IRS Commissioner Charles Rettig told House members during a hearing yesterday that the IRS will process its backlog of unprocessed tax return filings by the end of 2022.

Nearly 10 million 2020 and 2021 tax returns were unprocessed as of December, meaning paper returns have not been opened and returns have not been entered into the IRS’s master list, according to the most recent data provided to Congress by the Treasury Inspector General for Tax Administration (TIGTA).

Taxpayers and their representatives have widely reported receiving IRS fines, penalties and lien notices for returns and payments that the IRS has failed to process.

Acting House Ways and Means Committee Chair Rep. Judy Chu (D-Calif.) asked Rettig if the IRS's recent implementation of "surge teams" of employees reassigned to process taxes would help the agency clear its backlog by December.

"Absolutely before December," Rettig testified. "As of today, barring any unforeseen circumstances ... if the world stays as it is today, we will be what we call healthy by the end of calendar year.”
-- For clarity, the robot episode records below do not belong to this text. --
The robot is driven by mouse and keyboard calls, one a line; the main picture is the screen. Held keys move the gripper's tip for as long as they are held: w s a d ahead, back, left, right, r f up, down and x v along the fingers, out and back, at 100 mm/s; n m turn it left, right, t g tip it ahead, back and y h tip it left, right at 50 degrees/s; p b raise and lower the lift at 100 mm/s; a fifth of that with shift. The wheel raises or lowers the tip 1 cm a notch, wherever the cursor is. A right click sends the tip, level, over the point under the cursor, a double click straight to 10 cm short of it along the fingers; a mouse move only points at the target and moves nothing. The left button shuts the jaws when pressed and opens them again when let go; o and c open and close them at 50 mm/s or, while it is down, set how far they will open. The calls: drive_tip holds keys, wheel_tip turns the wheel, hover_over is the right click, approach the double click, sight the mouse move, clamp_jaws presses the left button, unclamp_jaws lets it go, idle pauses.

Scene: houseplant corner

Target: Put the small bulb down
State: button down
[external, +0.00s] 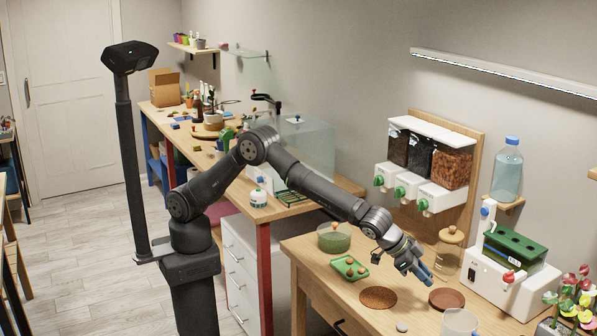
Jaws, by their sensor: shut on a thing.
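My gripper (424,274) hangs over the right-hand wooden table, with its bluish fingers pointing down and to the right. It is shut on the small bulb, which is too small and too hidden by the fingers to make out. Below and left of the gripper is a round brown mat or dish (378,297). To its lower right is a reddish-brown saucer (446,298). A green tray (340,262) with a few small orange-brown bulbs lies to the left. The gripper appears clear of the tabletop.
A glass bowl with green contents (333,238) stands behind the tray. A cork-topped jar (448,255) stands close behind the gripper. A white machine with a green top (508,275) is at right. A grey disc (402,327) and a clear cup (459,324) are at the front.

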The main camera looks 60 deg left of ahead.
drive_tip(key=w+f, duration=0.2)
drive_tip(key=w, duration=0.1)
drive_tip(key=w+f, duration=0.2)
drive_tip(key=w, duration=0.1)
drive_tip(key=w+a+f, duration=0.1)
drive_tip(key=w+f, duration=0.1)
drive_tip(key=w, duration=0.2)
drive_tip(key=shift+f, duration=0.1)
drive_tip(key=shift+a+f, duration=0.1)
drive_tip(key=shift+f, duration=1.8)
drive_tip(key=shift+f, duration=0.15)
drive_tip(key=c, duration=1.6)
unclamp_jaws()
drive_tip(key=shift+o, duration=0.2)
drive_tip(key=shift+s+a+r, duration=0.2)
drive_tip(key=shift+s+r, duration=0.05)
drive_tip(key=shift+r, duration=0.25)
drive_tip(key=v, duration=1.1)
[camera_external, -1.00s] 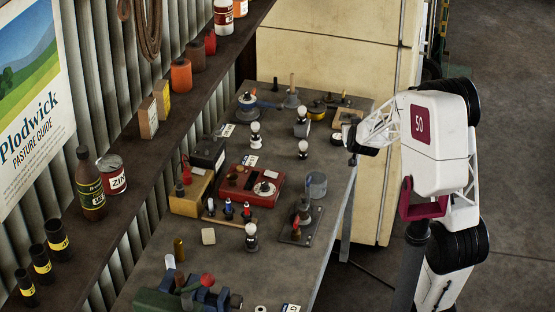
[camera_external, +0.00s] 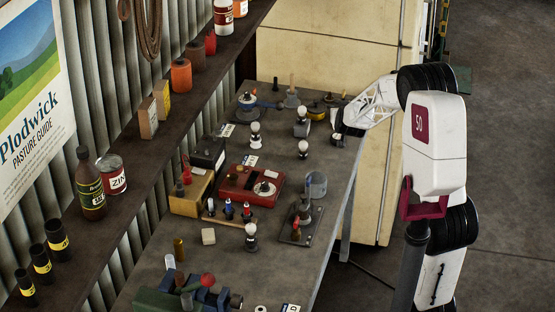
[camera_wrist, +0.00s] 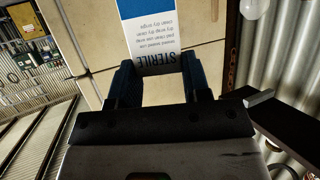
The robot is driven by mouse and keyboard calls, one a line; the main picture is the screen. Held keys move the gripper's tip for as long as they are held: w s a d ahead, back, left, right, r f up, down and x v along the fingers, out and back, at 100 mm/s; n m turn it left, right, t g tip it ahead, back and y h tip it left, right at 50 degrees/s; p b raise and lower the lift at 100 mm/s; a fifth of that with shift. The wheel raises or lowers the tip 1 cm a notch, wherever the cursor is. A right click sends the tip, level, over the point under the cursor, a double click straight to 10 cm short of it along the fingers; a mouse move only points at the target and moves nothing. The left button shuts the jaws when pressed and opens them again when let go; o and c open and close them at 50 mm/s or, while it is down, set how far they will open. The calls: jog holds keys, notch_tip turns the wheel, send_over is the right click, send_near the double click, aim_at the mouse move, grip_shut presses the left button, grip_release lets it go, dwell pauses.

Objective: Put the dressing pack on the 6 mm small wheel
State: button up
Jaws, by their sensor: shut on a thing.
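The dressing pack (camera_wrist: 150,30) is a white and blue packet marked STERILE in the wrist view. It stands between the two dark fingers of my gripper (camera_wrist: 158,82), which is shut on it. In the external view my gripper (camera_external: 340,132) is over the far right edge of the bench, and the pack is too small to make out there.
The grey bench (camera_external: 270,215) carries a red tray (camera_external: 250,190), several white-knobbed pieces and a dark plate with a fixture (camera_external: 300,225). A cream cabinet (camera_external: 330,55) stands behind the bench. A shelf (camera_external: 150,155) with bottles and tins runs along the left wall.

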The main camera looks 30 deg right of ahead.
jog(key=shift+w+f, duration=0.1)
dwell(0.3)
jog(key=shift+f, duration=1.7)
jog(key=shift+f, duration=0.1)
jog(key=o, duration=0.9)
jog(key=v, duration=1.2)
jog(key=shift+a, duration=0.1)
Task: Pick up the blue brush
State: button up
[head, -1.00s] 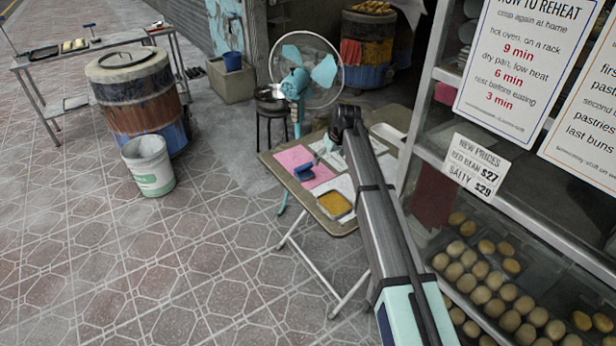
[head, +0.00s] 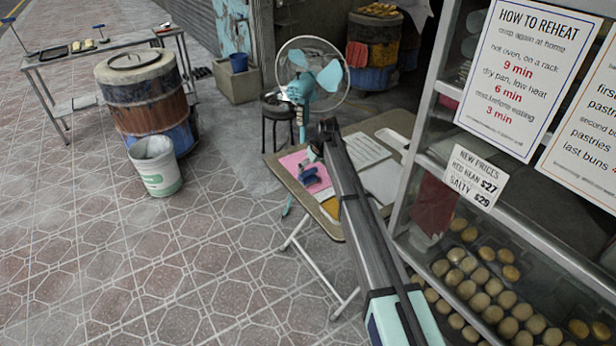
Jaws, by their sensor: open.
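The blue brush (head: 310,176) lies on the pink sheet at the left side of the folding table (head: 383,122) in the head view. My arm reaches over the table from the lower right. My gripper (head: 313,156) is small in the picture, open, and just above and behind the brush. I cannot tell whether the fingers touch the brush or are on either side of it. My arm hides part of the table top and part of the yellow item (head: 330,206) near the brush.
A pink sheet (head: 292,163) and white papers (head: 366,150) lie on the table. A teal fan (head: 303,87) stands behind it. A glass pastry case (head: 470,262) stands close on the right. A barrel oven (head: 145,105) and white bucket (head: 155,168) stand left; open floor lies between.

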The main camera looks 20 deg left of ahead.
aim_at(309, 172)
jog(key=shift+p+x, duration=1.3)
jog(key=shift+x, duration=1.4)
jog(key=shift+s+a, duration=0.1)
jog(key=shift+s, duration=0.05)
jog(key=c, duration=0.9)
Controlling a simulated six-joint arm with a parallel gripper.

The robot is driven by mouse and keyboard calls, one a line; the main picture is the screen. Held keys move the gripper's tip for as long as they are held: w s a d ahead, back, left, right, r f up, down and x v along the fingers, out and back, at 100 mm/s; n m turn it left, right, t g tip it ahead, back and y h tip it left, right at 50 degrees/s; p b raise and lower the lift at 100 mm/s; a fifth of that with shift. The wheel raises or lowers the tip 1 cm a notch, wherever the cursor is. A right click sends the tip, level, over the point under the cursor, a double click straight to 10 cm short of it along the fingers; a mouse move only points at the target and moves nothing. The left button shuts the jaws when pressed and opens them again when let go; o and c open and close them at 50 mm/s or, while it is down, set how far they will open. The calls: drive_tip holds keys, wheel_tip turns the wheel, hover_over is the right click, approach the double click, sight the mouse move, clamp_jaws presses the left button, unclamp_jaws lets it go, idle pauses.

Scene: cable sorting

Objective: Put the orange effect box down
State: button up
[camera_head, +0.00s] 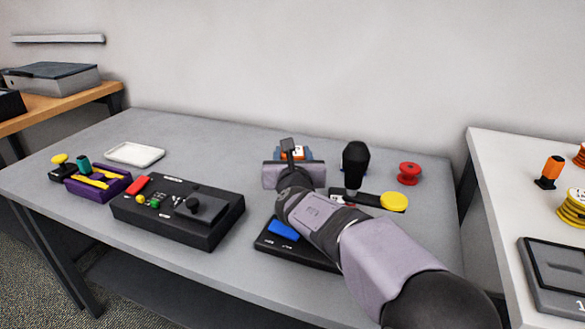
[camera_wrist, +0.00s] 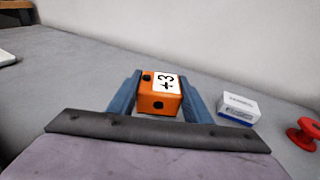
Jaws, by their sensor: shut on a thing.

Chu also asked about the IRS's recently announced direct-hiring authority and its plan to hire as many as 10,000 workers to address the backlog.

According to a recent U.S. Government Accountability Office report, the IRS has lost some 17% of its workforce to attrition in the past two years. Chu asked what Rettig is doing to replace agents and workers.

Rettig said the IRS is competing with the private sector, which “can bring somebody on board the next week, and with us, it's been a six- to eight-month process.” He said he hoped that direct-hire authority would enable the IRS to shorten its hiring process to a 30 to 45 days.

President Joe Biden signed an executive order raising the IRS starting wage to $20 an hour last year, but “up until the president's executive order, we were at $14.57," Rettig said.

Lawmakers also asked why the agency is not ramping up its audits of large corporations.